Time Series Forecast Algorithm-DSP

Introduction for DSP Algorithm

Time series forecasting refers to using historical time series data to predict future values. Time series data typically consists of time and corresponding values, such as resource usage, stock prices, or temperature. DSP (Digital Signal Processing) is a digital signal processing technique that can be used for analyzing and processing time series data.

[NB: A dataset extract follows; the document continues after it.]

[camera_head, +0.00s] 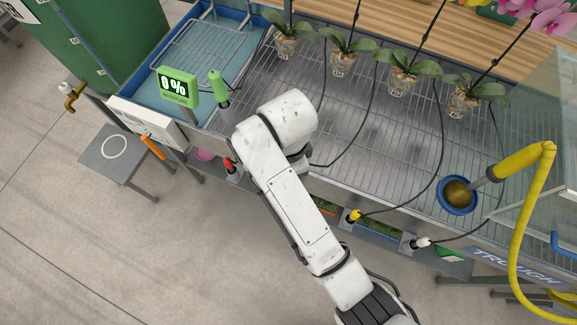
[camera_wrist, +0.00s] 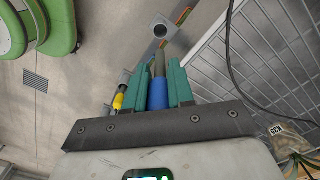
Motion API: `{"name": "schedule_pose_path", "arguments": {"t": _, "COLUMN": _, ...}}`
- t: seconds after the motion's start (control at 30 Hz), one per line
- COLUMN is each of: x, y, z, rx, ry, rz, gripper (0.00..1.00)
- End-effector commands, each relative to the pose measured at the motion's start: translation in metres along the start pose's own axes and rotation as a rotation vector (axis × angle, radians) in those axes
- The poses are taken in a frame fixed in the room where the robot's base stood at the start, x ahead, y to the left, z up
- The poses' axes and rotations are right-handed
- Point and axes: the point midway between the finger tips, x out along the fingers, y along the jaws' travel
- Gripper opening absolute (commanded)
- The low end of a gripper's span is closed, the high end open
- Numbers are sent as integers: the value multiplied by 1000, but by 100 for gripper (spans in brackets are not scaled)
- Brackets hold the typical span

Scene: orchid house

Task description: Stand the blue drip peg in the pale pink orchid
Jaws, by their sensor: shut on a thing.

Discrete Fourier Transform (DFT) is a commonly used algorithm in the field of DSP. DFT is a technique that transforms time domain signals into frequency domain signals. By decomposing time domain signals into different frequency components, the characteristics and structures of the signals can be better understood and analyzed. In time series forecasting, DFT can be used to analyze and predict the periodicity and trend of signals, thereby improving the accuracy of forecasts.

Crane uses commonly used techniques in the field of Digital Signal Processing (DSP), such as Discrete Fourier Transform (DFT) and autocorrelation function, to identify and predict periodic time series.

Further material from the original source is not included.